## [THE TASK]
Write the data out again, character for character, with no images.

==========

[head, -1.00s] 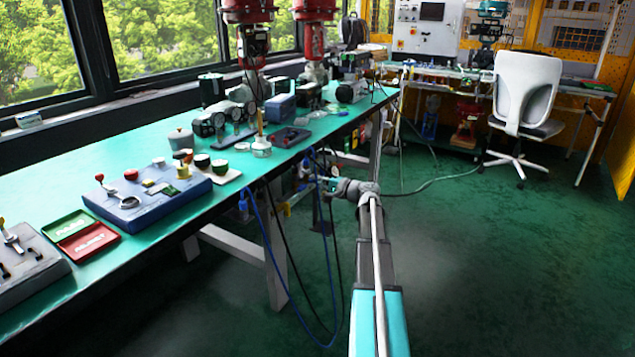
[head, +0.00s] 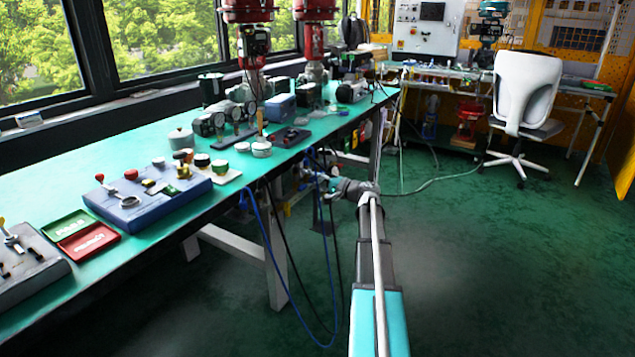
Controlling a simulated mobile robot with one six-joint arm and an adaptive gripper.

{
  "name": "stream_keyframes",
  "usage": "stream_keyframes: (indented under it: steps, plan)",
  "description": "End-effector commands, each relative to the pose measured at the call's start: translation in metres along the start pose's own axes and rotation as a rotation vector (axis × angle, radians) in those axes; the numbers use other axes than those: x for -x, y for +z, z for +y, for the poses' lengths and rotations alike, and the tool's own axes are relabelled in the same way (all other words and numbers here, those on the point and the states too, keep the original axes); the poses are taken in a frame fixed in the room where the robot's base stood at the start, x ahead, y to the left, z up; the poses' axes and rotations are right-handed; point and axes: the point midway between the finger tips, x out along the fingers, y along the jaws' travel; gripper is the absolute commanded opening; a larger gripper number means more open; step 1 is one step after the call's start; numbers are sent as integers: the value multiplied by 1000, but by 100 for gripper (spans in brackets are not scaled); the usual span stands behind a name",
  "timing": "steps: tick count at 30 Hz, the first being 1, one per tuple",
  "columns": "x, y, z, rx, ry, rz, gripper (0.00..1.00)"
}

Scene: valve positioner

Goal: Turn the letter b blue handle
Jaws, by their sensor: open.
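My arm reaches forward from the bottom of the head view to the table's front edge. My gripper (head: 318,183) is at its far end, small and open, among hoses and fittings below the table top. A small blue part (head: 244,200) shows at the table's front edge, left of my gripper and apart from it. It may be a blue handle, but no letter b can be read. Another small blue patch (head: 335,183) shows right at my gripper; I cannot tell whether it is a handle or part of my gripper. Contact there cannot be made out.
Blue hoses (head: 285,285) and black hoses hang in front of the table legs, close to my gripper. The long green table (head: 60,190) holds gauges, a blue box and trays. A white chair (head: 526,95) stands at the back right. The floor (head: 480,270) right of my arm is clear.

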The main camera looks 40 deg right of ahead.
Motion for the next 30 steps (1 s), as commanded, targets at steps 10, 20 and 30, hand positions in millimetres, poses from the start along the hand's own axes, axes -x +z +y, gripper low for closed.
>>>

==========

## [SOLUTION TO THIS TASK]
[head, -1.00s] 
[head, +0.00s] 
Controlling a simulated mobile robot with one six-joint arm and an adaptive gripper.

{
  "name": "stream_keyframes",
  "usage": "stream_keyframes: (indented under it: steps, plan)",
  "description": "End-effector commands, each relative to the pose measured at the call's start: translation in metres along the start pose's own axes and rotation as a rotation vector (axis × angle, radians) in those axes; the numbers use other axes than those: x for -x, y for +z, z for +y, for the poses' lengths and rotations alike, and the tool's own axes are relabelled in the same way (all other words and numbers here, those on the point and the states too, keep the original axes); the poses are taken in a frame fixed in the room where the robot's base stood at the start, x ahead, y to the left, z up; the poses' axes and rotations are right-handed; point and axes: the point midway between the finger tips, x out along the fingers, y along the jaws' travel; gripper is the absolute commanded opening; a larger gripper number means more open; step 1 is one step after the call's start; numbers are sent as integers: the value multiplied by 1000, but by 100 for gripper (spans in brackets are not scaled); the usual span stands behind a name",
  "timing": "steps: tick count at 30 Hz, the first being 1, one per tuple",
  "columns": "x, y, z, rx, ry, rz, gripper (0.00..1.00)"
}

Scene: valve positioner

Goal: Turn the letter b blue handle
Jaws, by their sensor: open.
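My arm reaches forward from the bottom of the head view to the table's front edge. My gripper (head: 318,183) is at its far end, small and open, among hoses and fittings below the table top. A small blue part (head: 244,200) shows at the table's front edge, left of my gripper and apart from it. It may be a blue handle, but no letter b can be read. Another small blue patch (head: 335,183) shows right at my gripper; I cannot tell whether it is a handle or part of my gripper. Contact there cannot be made out.
Blue hoses (head: 285,285) and black hoses hang in front of the table legs, close to my gripper. The long green table (head: 60,190) holds gauges, a blue box and trays. A white chair (head: 526,95) stands at the back right. The floor (head: 480,270) right of my arm is clear.

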The main camera looks 40 deg right of ahead.
Motion for the next 30 steps (1 s), as commanded, targets at steps 10, 20 and 30, hand positions in millimetres, poses from the start along the hand's own axes, axes -x +z +y, gripper low for closed.
>>>

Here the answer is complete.